- WHAT YOU ARE ASKED TO DO -
Set down the material below in full, matching it exactly.

---- STORED RECORDS

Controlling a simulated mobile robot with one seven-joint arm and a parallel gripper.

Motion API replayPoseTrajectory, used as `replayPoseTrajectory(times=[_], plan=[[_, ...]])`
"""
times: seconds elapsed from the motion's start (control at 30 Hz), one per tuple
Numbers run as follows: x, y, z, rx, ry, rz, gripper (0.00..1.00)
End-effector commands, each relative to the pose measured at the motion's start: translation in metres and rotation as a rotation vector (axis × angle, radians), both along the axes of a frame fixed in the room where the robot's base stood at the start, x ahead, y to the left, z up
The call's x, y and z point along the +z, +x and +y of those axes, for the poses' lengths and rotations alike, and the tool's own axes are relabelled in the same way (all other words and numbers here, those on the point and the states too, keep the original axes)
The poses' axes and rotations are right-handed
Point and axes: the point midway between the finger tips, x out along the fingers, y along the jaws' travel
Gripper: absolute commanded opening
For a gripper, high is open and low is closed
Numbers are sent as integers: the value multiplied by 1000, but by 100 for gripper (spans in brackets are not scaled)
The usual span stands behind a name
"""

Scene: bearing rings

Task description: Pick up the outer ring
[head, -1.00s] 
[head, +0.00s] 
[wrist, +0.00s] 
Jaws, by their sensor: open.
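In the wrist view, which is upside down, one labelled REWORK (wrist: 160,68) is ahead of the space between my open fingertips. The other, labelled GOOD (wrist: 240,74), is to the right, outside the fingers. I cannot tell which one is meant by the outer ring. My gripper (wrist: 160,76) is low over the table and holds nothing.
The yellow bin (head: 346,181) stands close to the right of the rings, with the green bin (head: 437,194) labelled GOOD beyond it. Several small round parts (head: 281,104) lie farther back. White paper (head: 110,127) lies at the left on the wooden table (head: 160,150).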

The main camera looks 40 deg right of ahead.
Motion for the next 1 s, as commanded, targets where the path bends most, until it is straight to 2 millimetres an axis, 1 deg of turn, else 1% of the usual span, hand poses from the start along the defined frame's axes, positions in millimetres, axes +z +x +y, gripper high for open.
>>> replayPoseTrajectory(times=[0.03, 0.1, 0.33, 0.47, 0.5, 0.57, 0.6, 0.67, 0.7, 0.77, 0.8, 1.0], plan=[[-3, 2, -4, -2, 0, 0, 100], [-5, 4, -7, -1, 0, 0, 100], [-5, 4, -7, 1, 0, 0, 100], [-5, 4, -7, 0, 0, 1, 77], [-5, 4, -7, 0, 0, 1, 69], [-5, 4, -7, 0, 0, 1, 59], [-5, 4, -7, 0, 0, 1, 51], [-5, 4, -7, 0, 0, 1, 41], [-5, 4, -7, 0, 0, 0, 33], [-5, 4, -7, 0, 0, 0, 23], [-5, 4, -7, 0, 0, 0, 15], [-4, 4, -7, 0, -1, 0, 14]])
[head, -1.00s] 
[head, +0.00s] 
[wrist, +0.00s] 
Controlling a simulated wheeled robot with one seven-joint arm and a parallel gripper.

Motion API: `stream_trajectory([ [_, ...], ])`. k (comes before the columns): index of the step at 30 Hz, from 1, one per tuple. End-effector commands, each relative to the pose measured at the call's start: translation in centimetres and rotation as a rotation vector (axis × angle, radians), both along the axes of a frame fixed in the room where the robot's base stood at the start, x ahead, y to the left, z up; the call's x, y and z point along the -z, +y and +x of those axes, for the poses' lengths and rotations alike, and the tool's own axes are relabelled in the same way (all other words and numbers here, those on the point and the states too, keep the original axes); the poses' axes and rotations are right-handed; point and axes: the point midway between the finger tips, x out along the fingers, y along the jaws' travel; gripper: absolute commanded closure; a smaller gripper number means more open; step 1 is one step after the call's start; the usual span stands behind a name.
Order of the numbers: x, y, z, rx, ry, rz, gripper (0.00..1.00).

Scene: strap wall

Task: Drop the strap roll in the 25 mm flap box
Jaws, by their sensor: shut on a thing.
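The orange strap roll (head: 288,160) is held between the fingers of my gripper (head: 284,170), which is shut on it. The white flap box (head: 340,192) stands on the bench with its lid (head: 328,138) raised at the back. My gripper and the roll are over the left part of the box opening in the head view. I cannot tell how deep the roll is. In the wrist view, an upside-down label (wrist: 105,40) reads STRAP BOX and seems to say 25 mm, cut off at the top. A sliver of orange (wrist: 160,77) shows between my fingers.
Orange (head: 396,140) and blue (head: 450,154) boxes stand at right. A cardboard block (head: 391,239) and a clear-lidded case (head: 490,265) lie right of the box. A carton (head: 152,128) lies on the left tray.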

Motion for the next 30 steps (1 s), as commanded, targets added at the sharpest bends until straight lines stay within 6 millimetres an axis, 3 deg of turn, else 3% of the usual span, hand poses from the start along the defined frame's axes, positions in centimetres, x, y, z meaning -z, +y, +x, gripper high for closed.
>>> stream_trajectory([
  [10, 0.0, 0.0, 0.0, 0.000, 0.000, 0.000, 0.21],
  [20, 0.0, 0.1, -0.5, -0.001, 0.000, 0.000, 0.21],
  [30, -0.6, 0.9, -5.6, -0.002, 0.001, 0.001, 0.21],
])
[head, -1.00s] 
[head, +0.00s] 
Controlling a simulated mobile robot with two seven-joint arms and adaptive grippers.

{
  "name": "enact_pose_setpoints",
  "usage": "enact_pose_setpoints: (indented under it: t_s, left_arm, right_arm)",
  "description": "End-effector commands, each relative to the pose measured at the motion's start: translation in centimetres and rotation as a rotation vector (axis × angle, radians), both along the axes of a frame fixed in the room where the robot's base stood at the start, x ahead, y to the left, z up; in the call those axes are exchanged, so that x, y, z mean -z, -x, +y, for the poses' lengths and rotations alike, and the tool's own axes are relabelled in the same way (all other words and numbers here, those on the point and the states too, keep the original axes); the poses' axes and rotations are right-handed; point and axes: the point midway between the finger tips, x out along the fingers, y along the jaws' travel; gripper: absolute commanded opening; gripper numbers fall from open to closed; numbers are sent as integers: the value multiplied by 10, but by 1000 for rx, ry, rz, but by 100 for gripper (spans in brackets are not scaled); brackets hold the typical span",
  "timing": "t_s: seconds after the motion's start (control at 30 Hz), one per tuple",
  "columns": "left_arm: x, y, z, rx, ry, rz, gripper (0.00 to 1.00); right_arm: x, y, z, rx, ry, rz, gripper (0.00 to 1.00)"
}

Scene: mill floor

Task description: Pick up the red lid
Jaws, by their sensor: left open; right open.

--------

- ANSWER FOR THE TASK -
Controlling a simulated mobile robot with one seven-joint arm and a parallel gripper.

Motion API replayPoseTrajectory, used as `replayPoseTrajectory(times=[_], plan=[[_, ...]])`
"""
times: seconds elapsed from the motion's start (control at 30 Hz), one per tuple
Numbers run as follows: x, y, z, rx, ry, rz, gripper (0.00..1.00)
End-effector commands, each relative to the pose measured at the motion's start: translation in metres and rotation as a rotation vector (axis × angle, radians), both along the axes of a frame fixed in the room where the robot's base stood at the start, x ahead, y to the left, z up
The call's x, y and z point along the +z, +x and +y of those axes, for the poses' lengths and rotations alike, and the tool's own axes are relabelled in the same way (all other words and numbers here, those on the point and the states too, keep the original axes)
The poses' axes and rotations are right-handed
Point and axes: the point midway between the finger tips, x out along the fingers, y along the jaws' travel
Gripper: absolute commanded opening
For a gripper, high is open and low is closed
Numbers are sent as integers: the value multiplied by 1000, but by 100 for gripper (spans in brackets are not scaled)
The usual span stands behind a name
"""

Scene: bearing rings

Task description: Pick up the outer ring
[head, -1.00s] 
[head, +0.00s] 
[wrist, +0.00s] 
Jaws, by their sensor: open.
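In the wrist view, which is upside down, one labelled REWORK (wrist: 160,68) is ahead of the space between my open fingertips. The other, labelled GOOD (wrist: 240,74), is to the right, outside the fingers. I cannot tell which one is meant by the outer ring. My gripper (wrist: 160,76) is low over the table and holds nothing.
The yellow bin (head: 346,181) stands close to the right of the rings, with the green bin (head: 437,194) labelled GOOD beyond it. Several small round parts (head: 281,104) lie farther back. White paper (head: 110,127) lies at the left on the wooden table (head: 160,150).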

The main camera looks 40 deg right of ahead.
Motion for the next 1 s, as commanded, targets where the path bends most, until it is straight to 2 millimetres an axis, 1 deg of turn, else 1% of the usual span, hand poses from the start along the defined frame's axes, positions in millimetres, axes +z +x +y, gripper high for open.
>>> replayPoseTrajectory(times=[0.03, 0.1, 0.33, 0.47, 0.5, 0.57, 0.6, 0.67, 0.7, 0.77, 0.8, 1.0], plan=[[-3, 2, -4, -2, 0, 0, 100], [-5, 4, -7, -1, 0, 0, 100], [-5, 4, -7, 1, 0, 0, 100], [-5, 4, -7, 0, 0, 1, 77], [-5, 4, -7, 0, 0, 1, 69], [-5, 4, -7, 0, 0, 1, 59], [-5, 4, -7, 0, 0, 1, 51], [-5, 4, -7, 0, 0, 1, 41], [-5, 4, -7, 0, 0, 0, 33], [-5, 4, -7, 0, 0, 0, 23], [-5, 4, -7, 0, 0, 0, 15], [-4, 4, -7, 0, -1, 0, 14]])
[head, -1.00s] 
[head, +0.00s] 
[wrist, +0.00s] 
Controlling a simulated wheeled robot with one seven-joint arm and a parallel gripper.

Motion API: `stream_trajectory([ [_, ...], ])`. k (comes before the columns): index of the step at 30 Hz, from 1, one per tuple. End-effector commands, each relative to the pose measured at the call's start: translation in centimetres and rotation as a rotation vector (axis × angle, radians), both along the axes of a frame fixed in the room where the robot's base stood at the start, x ahead, y to the left, z up; the call's x, y and z point along the -z, +y and +x of those axes, for the poses' lengths and rotations alike, and the tool's own axes are relabelled in the same way (all other words and numbers here, those on the point and the states too, keep the original axes); the poses' axes and rotations are right-handed; point and axes: the point midway between the finger tips, x out along the fingers, y along the jaws' travel; gripper: absolute commanded closure; a smaller gripper number means more open; step 1 is one step after the call's start; the usual span stands behind a name.
Order of the numbers: x, y, z, rx, ry, rz, gripper (0.00..1.00).

Scene: strap wall

Task: Drop the strap roll in the 25 mm flap box
Jaws, by their sensor: shut on a thing.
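The orange strap roll (head: 288,160) is held between the fingers of my gripper (head: 284,170), which is shut on it. The white flap box (head: 340,192) stands on the bench with its lid (head: 328,138) raised at the back. My gripper and the roll are over the left part of the box opening in the head view. I cannot tell how deep the roll is. In the wrist view, an upside-down label (wrist: 105,40) reads STRAP BOX and seems to say 25 mm, cut off at the top. A sliver of orange (wrist: 160,77) shows between my fingers.
Orange (head: 396,140) and blue (head: 450,154) boxes stand at right. A cardboard block (head: 391,239) and a clear-lidded case (head: 490,265) lie right of the box. A carton (head: 152,128) lies on the left tray.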

Motion for the next 30 steps (1 s), as commanded, targets added at the sharpest bends until straight lines stay within 6 millimetres an axis, 3 deg of turn, else 3% of the usual span, hand poses from the start along the defined frame's axes, positions in centimetres, x, y, z meaning -z, +y, +x, gripper high for closed.
>>> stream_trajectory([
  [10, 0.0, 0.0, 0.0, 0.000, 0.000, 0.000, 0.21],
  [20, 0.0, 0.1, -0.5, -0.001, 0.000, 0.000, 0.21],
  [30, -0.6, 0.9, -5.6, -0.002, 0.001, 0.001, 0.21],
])
[head, -1.00s] 
[head, +0.00s] 
Controlling a simulated mobile robot with two seven-joint arms and adaptive grippers.

{
  "name": "enact_pose_setpoints",
  "usage": "enact_pose_setpoints: (indented under it: t_s, left_arm, right_arm)",
  "description": "End-effector commands, each relative to the pose measured at the motion's start: translation in centimetres and rotation as a rotation vector (axis × angle, radians), both along the axes of a frame fixed in the room where the robot's base stood at the start, x ahead, y to the left, z up; in the call those axes are exchanged, so that x, y, z mean -z, -x, +y, for the poses' lengths and rotations alike, and the tool's own axes are relabelled in the same way (all other words and numbers here, those on the point and the states too, keep the original axes); the poses' axes and rotations are right-handed; point and axes: the point midway between the finger tips, x out along the fingers, y along the jaws' travel; gripper: absolute commanded opening; gripper numbers fall from open to closed; numbers are sent as integers: the value multiplied by 10, but by 1000 for rx, ry, rz, but by 100 for gripper (spans in brackets are not scaled); brackets hold the typical span",
  "timing": "t_s: seconds after the motion's start (control at 30 Hz), one per tuple",
  "columns": "left_arm: x, y, z, rx, ry, rz, gripper (0.00 to 1.00); right_arm: x, y, z, rx, ry, rz, gripper (0.00 to 1.00)"
}

Scene: mill floor

Task description: Pick up the red lid
Jaws, by their sensor: left open; right open.

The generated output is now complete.